Short problem
Write out each line word for word. Drop pictures.

Dataset content
###

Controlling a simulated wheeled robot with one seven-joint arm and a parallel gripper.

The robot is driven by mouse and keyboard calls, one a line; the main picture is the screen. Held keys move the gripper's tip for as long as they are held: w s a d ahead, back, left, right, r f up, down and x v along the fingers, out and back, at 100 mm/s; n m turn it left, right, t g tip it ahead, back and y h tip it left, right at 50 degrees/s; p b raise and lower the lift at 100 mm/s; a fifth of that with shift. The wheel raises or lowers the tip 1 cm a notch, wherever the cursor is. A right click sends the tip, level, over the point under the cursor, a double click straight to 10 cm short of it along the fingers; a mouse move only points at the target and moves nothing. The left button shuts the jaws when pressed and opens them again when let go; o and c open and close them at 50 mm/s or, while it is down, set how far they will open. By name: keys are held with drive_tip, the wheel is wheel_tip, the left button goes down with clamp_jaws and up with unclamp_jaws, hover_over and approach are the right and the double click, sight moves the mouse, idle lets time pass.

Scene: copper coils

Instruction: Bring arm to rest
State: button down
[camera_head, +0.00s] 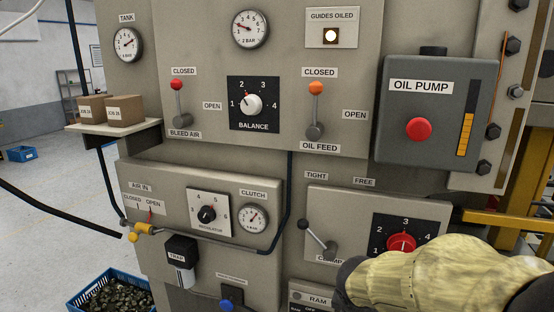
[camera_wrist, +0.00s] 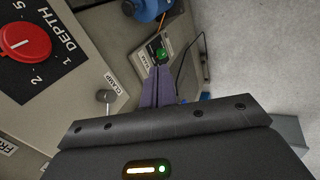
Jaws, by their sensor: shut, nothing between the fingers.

###

Final answer
Controlling a simulated wheeled robot with one seven-joint arm and a parallel gripper.

The robot is driven by mouse and keyboard calls, one a line; the main picture is the screen. Held keys move the gripper's tip for as long as they are held: w s a d ahead, back, left, right, r f up, down and x v along the fingers, out and back, at 100 mm/s; n m turn it left, right, t g tip it ahead, back and y h tip it left, right at 50 degrees/s; p b raise and lower the lift at 100 mm/s; a fifth of that with shift. The wheel raises or lowers the tip 1 cm a notch, wherever the cursor is. A right click sends the tip, level, over the point under the cursor, a double click straight to 10 cm short of it along the fingers; a mouse move only points at the target and moves nothing. The left button shuts the jaws when pressed and opens them again when let go; o and c open and close them at 50 mm/s or, while it is down, set how far they will open. By name: keys are held with drive_tip, the wheel is wheel_tip, the left button goes down with clamp_jaws and up with unclamp_jaws, hover_over and approach are the right and the double click, sight moves the mouse, idle lets time pass.

Scene: copper coils

Instruction: Bring arm to rest
State: button down
[camera_head, +0.00s] 
[camera_wrist, +0.00s] 
Jaws, by their sensor: shut, nothing between the fingers.

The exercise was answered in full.